Auch die Titel der anderen Storys klingen nicht selten enigmatisch oder auch alltagsbanal, gelegentlich sogar beides. Sie heißen etwa „All die vielen Jas“, „Und so weiter, und so weiter“, „Ich warte auf euch, wenn der Swimmingpool leer ist“ , „Der Mann, der nachhause ging“ oder „Da fuhr ich auf und fand mich hier auf dem kalten Hang“. Eine Science-Fiction-Story würde man wohl hinter keinem dieser Titel erwarten, wüsste man nicht, dass sie von Tiptree geschrieben wurden. Anders bei der Eingangsgeschichte „Das eingeschaltete Mädchen“. Als Urmutter des Cyberpunks und Vorbotin eines ganzen neuen Subgenres der Science-Fiction ist sie zugleich die bekannteste und wirkmächtigste des Bandes.

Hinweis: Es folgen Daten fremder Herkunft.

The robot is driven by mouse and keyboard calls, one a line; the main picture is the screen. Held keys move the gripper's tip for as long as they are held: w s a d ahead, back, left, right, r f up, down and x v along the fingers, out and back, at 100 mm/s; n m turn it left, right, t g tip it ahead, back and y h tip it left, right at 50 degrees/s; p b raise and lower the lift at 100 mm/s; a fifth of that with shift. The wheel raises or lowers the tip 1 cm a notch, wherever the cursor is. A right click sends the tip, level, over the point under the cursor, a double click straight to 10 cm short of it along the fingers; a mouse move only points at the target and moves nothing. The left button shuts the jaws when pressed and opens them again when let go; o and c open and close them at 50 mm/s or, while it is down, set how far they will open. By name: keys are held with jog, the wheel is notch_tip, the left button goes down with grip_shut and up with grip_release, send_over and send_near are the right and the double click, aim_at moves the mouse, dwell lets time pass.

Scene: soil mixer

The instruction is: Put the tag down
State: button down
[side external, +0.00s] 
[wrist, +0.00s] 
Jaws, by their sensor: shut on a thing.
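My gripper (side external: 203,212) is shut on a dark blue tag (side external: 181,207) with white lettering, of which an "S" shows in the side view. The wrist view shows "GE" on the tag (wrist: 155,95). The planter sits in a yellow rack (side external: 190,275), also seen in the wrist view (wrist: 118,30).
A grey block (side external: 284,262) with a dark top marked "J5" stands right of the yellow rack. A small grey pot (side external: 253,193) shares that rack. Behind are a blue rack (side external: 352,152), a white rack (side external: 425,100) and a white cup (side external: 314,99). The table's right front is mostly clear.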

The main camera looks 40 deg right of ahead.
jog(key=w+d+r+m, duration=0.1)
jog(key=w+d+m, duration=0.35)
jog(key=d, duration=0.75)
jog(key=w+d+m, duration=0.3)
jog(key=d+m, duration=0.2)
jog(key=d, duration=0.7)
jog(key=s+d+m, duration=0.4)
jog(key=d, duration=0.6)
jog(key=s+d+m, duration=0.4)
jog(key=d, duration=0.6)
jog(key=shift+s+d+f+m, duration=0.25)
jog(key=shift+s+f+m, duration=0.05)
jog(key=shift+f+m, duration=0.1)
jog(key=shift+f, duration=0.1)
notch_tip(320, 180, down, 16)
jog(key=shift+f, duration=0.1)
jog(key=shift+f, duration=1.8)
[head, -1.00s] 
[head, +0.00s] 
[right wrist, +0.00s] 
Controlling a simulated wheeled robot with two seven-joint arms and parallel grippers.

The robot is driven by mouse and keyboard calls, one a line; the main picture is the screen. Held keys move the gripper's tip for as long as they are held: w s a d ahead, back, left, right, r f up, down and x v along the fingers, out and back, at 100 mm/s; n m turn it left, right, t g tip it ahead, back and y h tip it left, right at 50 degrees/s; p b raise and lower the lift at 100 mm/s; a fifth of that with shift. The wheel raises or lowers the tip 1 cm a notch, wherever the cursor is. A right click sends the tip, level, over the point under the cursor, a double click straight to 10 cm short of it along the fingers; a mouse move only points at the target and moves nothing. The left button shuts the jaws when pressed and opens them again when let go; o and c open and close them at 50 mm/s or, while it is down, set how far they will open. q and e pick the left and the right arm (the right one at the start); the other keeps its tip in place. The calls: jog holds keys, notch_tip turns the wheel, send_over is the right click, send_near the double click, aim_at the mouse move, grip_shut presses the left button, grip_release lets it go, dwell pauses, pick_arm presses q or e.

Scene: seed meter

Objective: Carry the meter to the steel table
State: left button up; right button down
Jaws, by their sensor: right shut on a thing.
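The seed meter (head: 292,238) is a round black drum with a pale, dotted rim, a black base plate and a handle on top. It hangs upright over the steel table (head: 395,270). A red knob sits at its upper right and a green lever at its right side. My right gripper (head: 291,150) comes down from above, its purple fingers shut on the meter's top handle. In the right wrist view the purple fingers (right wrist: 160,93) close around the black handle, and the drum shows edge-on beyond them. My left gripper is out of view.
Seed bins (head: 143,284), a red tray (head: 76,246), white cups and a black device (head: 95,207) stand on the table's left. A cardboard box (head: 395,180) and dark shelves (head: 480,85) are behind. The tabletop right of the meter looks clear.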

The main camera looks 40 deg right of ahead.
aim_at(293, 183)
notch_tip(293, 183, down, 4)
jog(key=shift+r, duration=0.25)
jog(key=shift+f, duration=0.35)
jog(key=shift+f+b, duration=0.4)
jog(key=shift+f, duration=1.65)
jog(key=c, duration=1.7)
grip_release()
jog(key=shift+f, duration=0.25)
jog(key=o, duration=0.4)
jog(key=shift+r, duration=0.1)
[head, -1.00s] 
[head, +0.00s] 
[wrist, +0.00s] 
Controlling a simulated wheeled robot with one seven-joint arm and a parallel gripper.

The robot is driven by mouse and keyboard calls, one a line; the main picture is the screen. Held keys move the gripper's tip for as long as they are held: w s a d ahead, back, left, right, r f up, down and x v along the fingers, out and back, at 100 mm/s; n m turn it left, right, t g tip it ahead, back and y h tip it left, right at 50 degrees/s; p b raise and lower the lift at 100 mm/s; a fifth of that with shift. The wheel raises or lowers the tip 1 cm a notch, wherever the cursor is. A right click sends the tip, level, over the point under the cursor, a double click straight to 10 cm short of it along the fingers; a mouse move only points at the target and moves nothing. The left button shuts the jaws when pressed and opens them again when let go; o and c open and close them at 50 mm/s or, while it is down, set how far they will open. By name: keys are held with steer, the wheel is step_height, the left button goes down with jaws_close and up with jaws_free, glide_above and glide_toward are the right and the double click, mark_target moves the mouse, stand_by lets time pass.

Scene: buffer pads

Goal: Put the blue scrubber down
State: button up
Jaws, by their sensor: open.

Fast alle Storys atmen die psychedelisch geschwängerte Atmosphäre ihrer Entstehungszeit. Am deutlichsten macht dies der Titel der Story „Mother in the Sky with Diamonds“. Er spielt auf den Beatles-Song „Lucy in the Sky with Diamonds“ an, der wiederum als Chiffre für die damals als bewusstseinserweiternd gepriesene Droge LSD gelesen wurde. Der Protagonist ist ein alter Kauz, „der aus den Zeiten zurückgeblieben war, als die Menschen noch in Maschinen zu den Sternen reisten“, und der noch immer gerne die Stones-Songs seiner Jugend hört. Tatsächlich ist die Story selbst dabei gar nicht so sonderlich psychedelisch, sondern kommt einem ‚echten‘ (also konventionellen) Weltraumabenteuer noch am nächsten und verlässt dabei nicht einmal das Sonnensystem. „Zugedröhnt“ sind die Figuren der Geschichte allerdings des Öfteren.

Auch in der satirischen Geschichte „All die Vielen Jas“ sind die „ziemlich primitive Brutrituale mit einer Art migratorischer Sippenbildung“ pflegenden  BewohnerInnen einer wohlbekannten Welt schon mal „vollgedröhnt“. In „Ich warte auf euch, wenn der Swimmingpool leer ist“ lässt Tiptree ihr bitterböses satirisches Talent dann völlig von der Leine. Diesmal knöpft sie sich einen sich als Entwicklungshelfer gerierenden jungen Mann vor, der ebenso wohlmeinend wie naiv ans Werk geht, um den einander bestialisch bekriegenden und unterdrückenden Bewohnern eines barbarischen Planeten Freiheit, Friede, Freundschaft und was dergleichen guter Dinge mehr sind, zu bringen. Wie sich versteht, ohne deren „kulturelle Identität“ zu missachten. Zwar weder zu- noch vollgedröhnt, allerdings vielleicht auch nicht völlig klaren Sinnes sind die Wissenschaftler in der rein humoristischen Geschichte „Der nachtblühende Saurier“.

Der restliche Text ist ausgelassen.